18. The method of claim 11, wherein simulating alternative configurations of the network service comprises:

simulating an initial sample configuration taken from an initial space of k sample policies and storing a resulting utility value;

updating a parameter in the initial sample configuration using a hill climbing module to create an incremented sample configuration;

simulating the updated sample configuration and outputting the results to the hill climbing module; and

updating the sample configuration in the hill climbing module until a maximum utility value is reached.

19. The method of claim 14, wherein implementing the alternative configuration having maximum utility occurs during execution of the network service.

20. A method comprising:

storing historical usage data of a network service, the network service comprising components in an initial configuration;

creating alternative configurations of the network service;

executing the alternative configurations of the network service in a simulator using the stored historical usage data as input; and

storing performance information of each executed alternative configuration.

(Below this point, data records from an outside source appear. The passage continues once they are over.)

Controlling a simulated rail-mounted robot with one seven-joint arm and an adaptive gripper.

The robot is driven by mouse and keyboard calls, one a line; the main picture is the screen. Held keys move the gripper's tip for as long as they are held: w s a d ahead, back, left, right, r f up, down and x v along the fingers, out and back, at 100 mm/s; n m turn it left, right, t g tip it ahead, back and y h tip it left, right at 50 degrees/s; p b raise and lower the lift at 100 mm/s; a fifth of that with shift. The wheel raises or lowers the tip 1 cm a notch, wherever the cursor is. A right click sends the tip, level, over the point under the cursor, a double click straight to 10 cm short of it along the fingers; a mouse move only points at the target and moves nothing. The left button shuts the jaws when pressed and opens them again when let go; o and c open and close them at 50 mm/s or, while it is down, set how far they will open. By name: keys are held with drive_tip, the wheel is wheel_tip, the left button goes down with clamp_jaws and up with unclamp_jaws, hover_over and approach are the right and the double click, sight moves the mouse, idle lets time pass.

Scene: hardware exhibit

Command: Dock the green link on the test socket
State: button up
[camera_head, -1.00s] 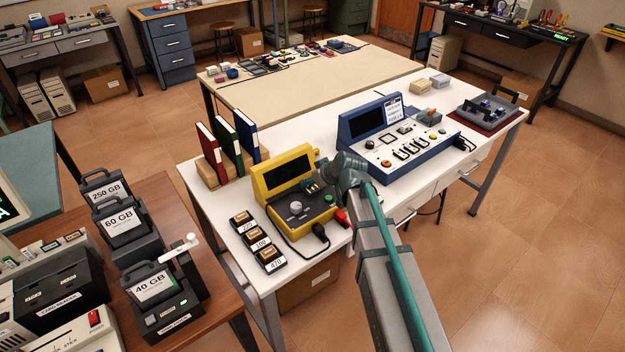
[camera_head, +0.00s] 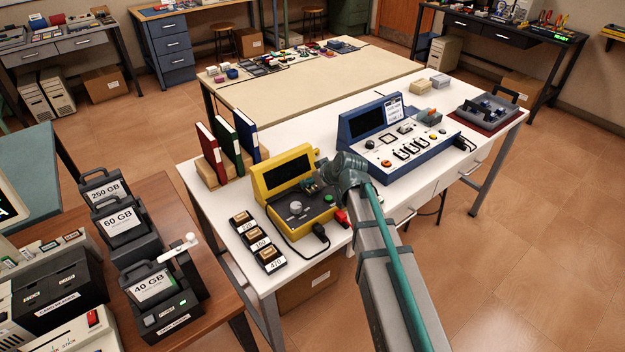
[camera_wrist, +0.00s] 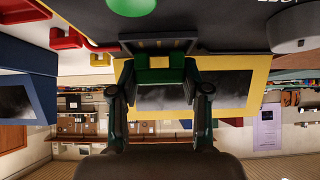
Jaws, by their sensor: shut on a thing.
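The yellow test unit (camera_head: 263,185) stands on the white bench, with a dark screen, a knob and a green button on its sloping panel. My gripper (camera_head: 316,184) is low over the right part of that panel, partly hidden by my wrist. In the wrist view, which looks upside down, my gripper (camera_wrist: 158,82) is shut on the green link (camera_wrist: 157,74), held between the two fingers. A dark slotted piece, seemingly the test socket (camera_wrist: 158,45), is right at the link's end. I cannot tell whether they touch or are apart.
Several labelled black blocks (camera_head: 257,244) lie left of the unit. Red connectors (camera_head: 342,218) and a black cable plug are at its front right. Binders (camera_head: 226,146) stand behind it. The blue console (camera_head: 395,128) is to the right.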

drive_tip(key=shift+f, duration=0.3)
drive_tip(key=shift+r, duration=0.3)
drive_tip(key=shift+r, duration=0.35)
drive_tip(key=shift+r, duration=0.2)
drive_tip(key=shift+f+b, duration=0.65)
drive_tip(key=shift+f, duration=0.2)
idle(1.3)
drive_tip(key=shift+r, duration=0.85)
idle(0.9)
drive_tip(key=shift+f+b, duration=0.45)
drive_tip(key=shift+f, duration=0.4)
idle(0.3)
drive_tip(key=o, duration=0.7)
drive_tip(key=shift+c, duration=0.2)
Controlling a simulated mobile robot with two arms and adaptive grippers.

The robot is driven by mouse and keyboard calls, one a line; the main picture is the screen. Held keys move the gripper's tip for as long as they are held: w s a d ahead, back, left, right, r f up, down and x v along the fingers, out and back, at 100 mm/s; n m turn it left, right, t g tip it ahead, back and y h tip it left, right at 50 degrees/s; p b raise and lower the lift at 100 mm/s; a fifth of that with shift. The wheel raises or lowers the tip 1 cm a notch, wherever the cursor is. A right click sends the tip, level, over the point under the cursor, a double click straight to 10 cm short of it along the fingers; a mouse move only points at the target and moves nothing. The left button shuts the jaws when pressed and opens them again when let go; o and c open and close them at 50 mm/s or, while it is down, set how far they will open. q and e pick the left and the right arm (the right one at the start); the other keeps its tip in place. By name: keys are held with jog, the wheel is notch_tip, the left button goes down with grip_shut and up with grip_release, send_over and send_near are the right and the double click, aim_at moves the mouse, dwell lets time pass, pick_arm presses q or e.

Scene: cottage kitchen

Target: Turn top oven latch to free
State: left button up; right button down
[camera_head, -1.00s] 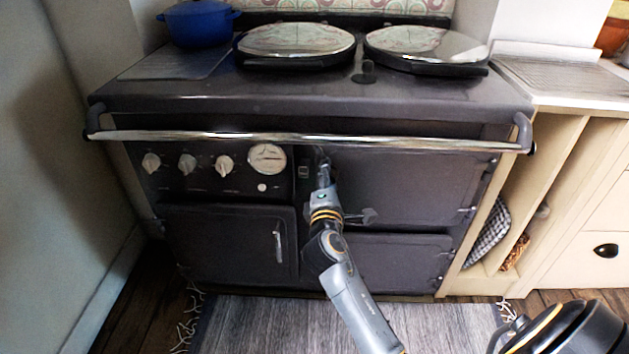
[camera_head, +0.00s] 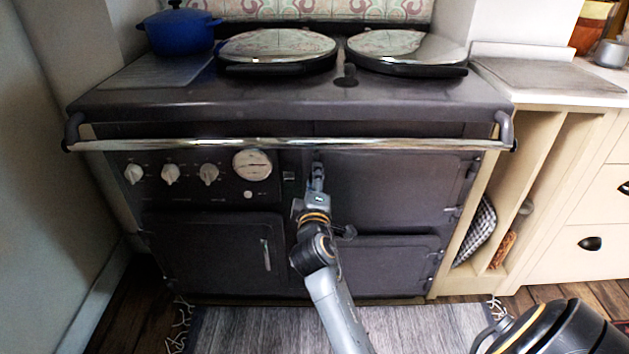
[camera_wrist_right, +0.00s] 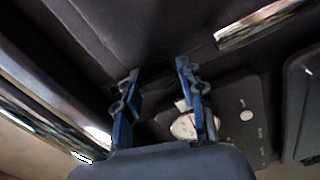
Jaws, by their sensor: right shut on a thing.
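The top oven door (camera_head: 395,190) is the dark upper right door of the range and looks closed. My right gripper (camera_head: 317,172) is at this door's left edge, just below the chrome rail. In the right wrist view my right gripper (camera_wrist_right: 160,92) shows two blue-and-grey fingers with a gap between them, against the dark oven front. It is shut on the top oven latch, which is mostly hidden by the fingers, so I cannot make out its angle. My left gripper is not in view.
The chrome rail (camera_head: 400,143) runs across the front above the gripper. The dial (camera_head: 252,165) and knobs (camera_head: 171,174) are to its left. A lower left door (camera_head: 205,255) has a chrome handle. A rug (camera_head: 400,325) lies in front. A blue pot (camera_head: 180,32) stands on top.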

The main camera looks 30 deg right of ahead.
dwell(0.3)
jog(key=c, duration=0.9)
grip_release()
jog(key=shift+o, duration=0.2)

21. The method of claim 20, further comprising determining a configuration of the alternative configurations having maximum utility.

22. The method of claim 21, further comprising implementing the alternative configuration having maximum utility.

23. An infrastructure-independent method of developing a high performance network service, the method comprising:

building a service graph representing a responsive network service;

compiling the service graph in a compiler into a form configured for execution on a processor;

executing the service graph in a runtime module on a processor;

capturing and storing runtime event data from the runtime module;

analyzing the runtime event data to generate analysis results; and

modifying the service graph based on the analysis results.

24. The method of claim 23, wherein the compiler incorporates infrastructure-specific information into autonomous compile-time decisions.